Samuel Goldwyn Films
If you look at any film festival line-up hard enough, themes and patterns begin to emerge, not just from year to year, but festival to festival. You can count on Cannes to lead the way with international offerings that will likely color the Best Foreign Language Film Oscar ranks in ten months’ time. Sundance seems like to indie films about shiftless young people, along with passion projects from established stars looking to make the jump to the director’s chair (or the writer’s or the producer’s). SXSW is a good bet for Texas-based filmmakers and big studio comedies. These are broad strokes, to be sure, but they’re the most noticeable ones. From year to year, certain thematic elements worm their way into programs – personally, I’m still nuts about Sundance 2012, which was all about cults (Martha Marcy May Marlene, Sound Of My Voice). Scan those festival slates long enough, and you can find those patterns.
Sometimes, though, they just appear. Day four at the Bentonville Film Festival was all about journeys, care of three (very different) films about three (very different) protagonists heading out on an adventure and, you guessed it, learning something along the way. Yet, for that thematic through-line, the fourth day of the newbie festival provided the greatest breadth of features yet, a testament to the depth of films that adhere to the fest’s mission to “champion women and diversity in film.” Let’s take a trip.
Watching kids films without kids in the audience is tough business. Sure, if something is charming or fun or well made, it should speak for itself, but if it’s aimed at the younger set and they’re not around to respond to what’s on the screen, it can be difficult for a crusty old adult to determine the appeal level of a film. Will the kids like this?, you might wonder, suddenly trying to picture the kids you know, realizing most of them are babies or toddlers who are only interested in Frozen (they all love Frozen, all of them). Is this movie like Frozen?, you will think. There are no princesses here, or even any ice.

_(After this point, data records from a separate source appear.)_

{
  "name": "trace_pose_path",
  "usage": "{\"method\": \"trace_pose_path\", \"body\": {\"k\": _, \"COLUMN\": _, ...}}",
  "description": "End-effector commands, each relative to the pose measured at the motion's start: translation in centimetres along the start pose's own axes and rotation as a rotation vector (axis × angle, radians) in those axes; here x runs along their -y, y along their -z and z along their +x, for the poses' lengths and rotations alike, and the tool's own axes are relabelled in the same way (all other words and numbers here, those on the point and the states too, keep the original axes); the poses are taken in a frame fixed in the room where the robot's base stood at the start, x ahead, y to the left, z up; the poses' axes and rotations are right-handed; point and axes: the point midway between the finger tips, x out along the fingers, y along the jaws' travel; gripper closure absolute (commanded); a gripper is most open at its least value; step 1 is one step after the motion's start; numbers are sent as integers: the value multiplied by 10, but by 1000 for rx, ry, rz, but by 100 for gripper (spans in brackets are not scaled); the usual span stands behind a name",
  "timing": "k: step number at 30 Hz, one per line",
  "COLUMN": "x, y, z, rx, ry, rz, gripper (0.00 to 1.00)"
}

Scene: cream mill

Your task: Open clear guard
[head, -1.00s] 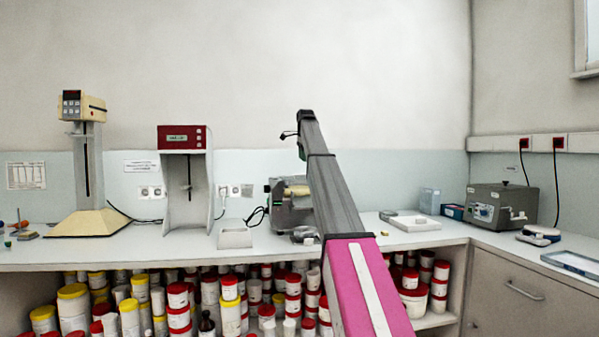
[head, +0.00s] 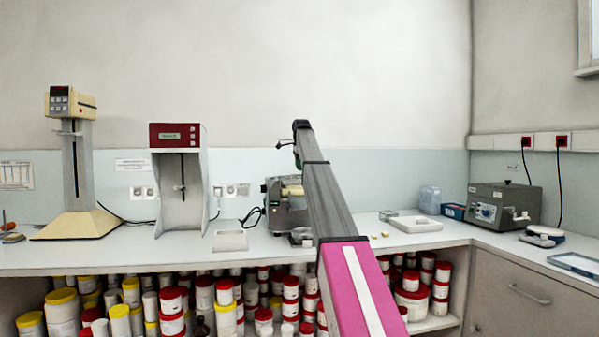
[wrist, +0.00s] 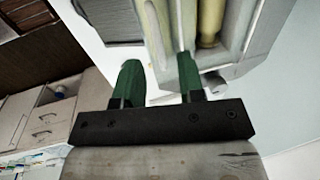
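The mill (head: 272,207), a grey machine with cream rollers, stands on the counter in the head view, its right part hidden behind my arm. In the wrist view the mill (wrist: 232,52) fills the top, with pale yellow rollers (wrist: 209,22) inside its grey frame. My gripper (wrist: 159,62) shows two green fingers spread apart, close to the mill's lower edge in the picture. A grey-white edge of the mill shows behind the gap; I cannot tell whether a finger touches it.
A red-topped mixer (head: 176,136) and a beige stand mixer (head: 75,218) are at left. A white tray (head: 416,224), a clear bluish container (head: 430,200) and a grey control box (head: 504,206) are at right. Tubs with red and yellow lids fill the shelf under the counter (head: 130,257).

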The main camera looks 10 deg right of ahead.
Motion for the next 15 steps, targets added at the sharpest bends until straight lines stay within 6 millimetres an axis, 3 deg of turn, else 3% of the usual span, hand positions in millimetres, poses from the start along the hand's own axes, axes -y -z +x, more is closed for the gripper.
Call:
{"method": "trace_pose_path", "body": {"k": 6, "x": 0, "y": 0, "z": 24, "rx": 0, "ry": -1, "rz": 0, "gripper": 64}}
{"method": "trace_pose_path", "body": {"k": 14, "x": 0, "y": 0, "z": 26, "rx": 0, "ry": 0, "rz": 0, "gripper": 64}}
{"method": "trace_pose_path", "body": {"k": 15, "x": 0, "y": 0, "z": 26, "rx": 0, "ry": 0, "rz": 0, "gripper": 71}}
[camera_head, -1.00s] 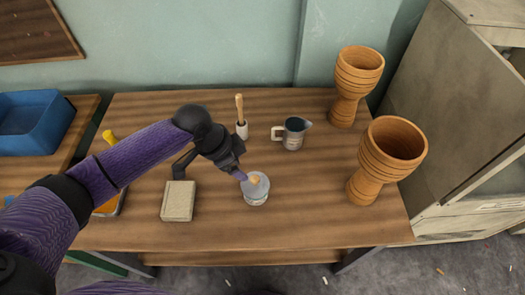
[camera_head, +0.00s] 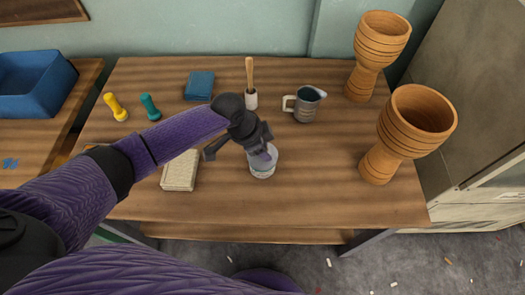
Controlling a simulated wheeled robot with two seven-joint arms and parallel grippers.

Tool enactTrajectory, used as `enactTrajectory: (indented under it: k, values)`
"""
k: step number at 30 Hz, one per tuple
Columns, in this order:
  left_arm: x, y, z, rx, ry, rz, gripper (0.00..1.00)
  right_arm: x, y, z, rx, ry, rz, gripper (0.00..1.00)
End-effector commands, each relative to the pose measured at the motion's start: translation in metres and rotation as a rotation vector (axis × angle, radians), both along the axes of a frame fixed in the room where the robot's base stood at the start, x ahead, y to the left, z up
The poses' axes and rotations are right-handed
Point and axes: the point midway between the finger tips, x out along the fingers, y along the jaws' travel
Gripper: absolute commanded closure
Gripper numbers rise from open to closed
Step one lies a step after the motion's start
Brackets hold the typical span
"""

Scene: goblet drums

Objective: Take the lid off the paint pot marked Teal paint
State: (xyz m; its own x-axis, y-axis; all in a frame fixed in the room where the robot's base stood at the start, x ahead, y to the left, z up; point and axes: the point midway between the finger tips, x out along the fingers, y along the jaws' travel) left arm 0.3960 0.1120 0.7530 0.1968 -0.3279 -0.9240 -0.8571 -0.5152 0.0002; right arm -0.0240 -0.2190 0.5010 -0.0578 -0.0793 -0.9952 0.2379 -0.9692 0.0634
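A small, pale paint pot (camera_head: 263,172) stands upright on the wooden table, near the middle of its front half. No marking on it can be read. My left gripper (camera_head: 263,156) points down at the top of the pot and covers most of it. The lid and its knob are hidden behind the gripper, and whether the fingers touch them is unclear. The finger gap does not show, so open or shut cannot be told. My right gripper is not in view.
A beige block (camera_head: 179,172) lies left of the pot. Behind are a white holder with a wooden-handled tool (camera_head: 250,98), a metal jug (camera_head: 305,105), a blue block (camera_head: 199,86), and yellow (camera_head: 115,106) and teal (camera_head: 150,107) items. Two goblet drums (camera_head: 380,55) (camera_head: 408,132) stand right.

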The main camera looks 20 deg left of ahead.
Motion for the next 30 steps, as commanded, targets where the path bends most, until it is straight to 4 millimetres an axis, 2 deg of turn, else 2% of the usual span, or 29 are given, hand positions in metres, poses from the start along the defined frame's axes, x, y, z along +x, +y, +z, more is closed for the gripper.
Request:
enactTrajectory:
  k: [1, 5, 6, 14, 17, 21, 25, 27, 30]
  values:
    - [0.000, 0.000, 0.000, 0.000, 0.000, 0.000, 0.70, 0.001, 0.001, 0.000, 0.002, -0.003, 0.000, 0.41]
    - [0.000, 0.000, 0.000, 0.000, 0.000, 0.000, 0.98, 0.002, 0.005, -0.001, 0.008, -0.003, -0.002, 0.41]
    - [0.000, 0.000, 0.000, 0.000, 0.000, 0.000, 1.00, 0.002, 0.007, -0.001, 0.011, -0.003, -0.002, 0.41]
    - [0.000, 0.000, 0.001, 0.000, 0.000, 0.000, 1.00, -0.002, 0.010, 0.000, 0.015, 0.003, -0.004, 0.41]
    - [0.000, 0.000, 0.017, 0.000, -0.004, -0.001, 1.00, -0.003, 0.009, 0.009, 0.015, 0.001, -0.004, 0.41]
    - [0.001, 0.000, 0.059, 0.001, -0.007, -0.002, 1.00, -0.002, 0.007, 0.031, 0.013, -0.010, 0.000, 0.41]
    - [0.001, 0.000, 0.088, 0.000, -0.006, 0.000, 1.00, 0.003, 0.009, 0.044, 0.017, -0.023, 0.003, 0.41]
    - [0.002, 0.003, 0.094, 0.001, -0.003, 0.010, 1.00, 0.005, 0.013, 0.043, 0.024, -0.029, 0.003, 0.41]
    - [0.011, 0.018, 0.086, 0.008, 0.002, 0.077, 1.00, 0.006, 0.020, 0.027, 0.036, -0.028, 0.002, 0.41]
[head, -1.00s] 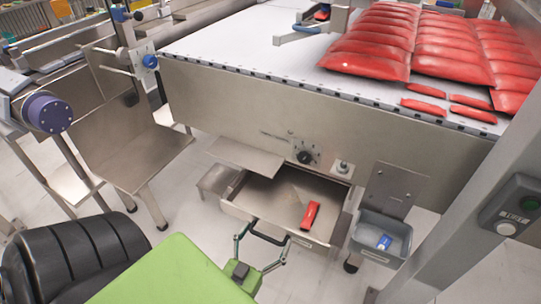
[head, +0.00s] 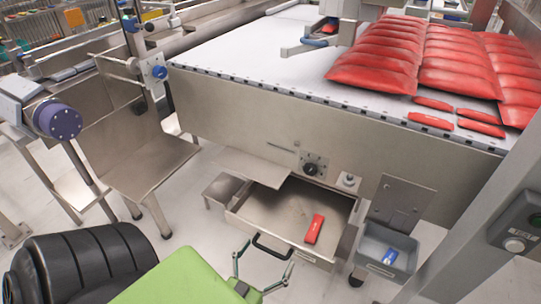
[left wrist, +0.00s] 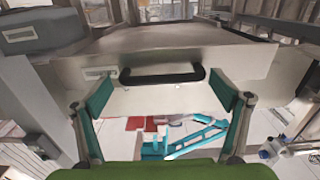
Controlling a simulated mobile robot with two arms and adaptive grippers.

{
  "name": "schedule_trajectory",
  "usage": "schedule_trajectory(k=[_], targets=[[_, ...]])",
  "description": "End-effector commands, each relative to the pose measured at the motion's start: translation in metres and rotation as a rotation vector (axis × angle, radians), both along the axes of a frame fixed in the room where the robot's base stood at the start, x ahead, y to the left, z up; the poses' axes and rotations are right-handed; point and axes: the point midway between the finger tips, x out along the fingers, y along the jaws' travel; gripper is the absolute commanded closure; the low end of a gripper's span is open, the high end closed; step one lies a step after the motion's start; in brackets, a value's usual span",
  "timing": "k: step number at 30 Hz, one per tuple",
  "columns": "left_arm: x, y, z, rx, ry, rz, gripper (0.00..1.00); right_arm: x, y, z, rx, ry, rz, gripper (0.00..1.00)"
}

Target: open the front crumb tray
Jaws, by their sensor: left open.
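The front crumb tray (head: 270,205) is a metal drawer under the conveyor, pulled well out, with its inside exposed. Its dark handle (head: 270,247) is on the front panel and also shows in the left wrist view (left wrist: 163,76). My left gripper (head: 268,252) is open and empty at the handle. In the left wrist view its teal fingertips (left wrist: 162,93) are spread wide, one on each side of the handle, and not closed on it. Whether they touch the panel is unclear. My right gripper is not seen.
A red packet (head: 315,229) lies in the tray. A small grey bin (head: 370,247) with a blue-and-white item (head: 390,257) hangs at the right. Red bags (head: 425,60) lie on the conveyor above. A grey post (head: 475,215) stands at far right.

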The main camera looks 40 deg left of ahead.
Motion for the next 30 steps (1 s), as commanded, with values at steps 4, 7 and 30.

Fortunately, Friday’s screening of Christopher N. Rowley’s Molly Moon was packed with happy kids, and although it’s not like Frozen, it is a bit like Harry Potter (kids also love Harry Potter, says this adult who also loves Harry Potter). Based on Georgia Byng’s book of the same name, Molly Moon introduces us to another plucky orphan, the eponymous Molly Moon (duh, as the kids would say), who lives in a small English orphanage run by, as tradition dictates, a pretty horrible headmistress. Molly’s (Raffey Cassidy) life isn’t all bad, however, and she’s got a fizzy spirit to keep her afloat, along with her best pal Rocky (Jadon Carnelly Morris) and at least one nice orphanage employee (Emily Watson). Molly Moon’s plot is a bit scattershot, but it’s also fast-moving and snappy, and even if adventures unfold too swiftly to have much connective tissue, it’s so good-natured and appropriately silly that it’s easy to forgive (the kids loved it, okay?).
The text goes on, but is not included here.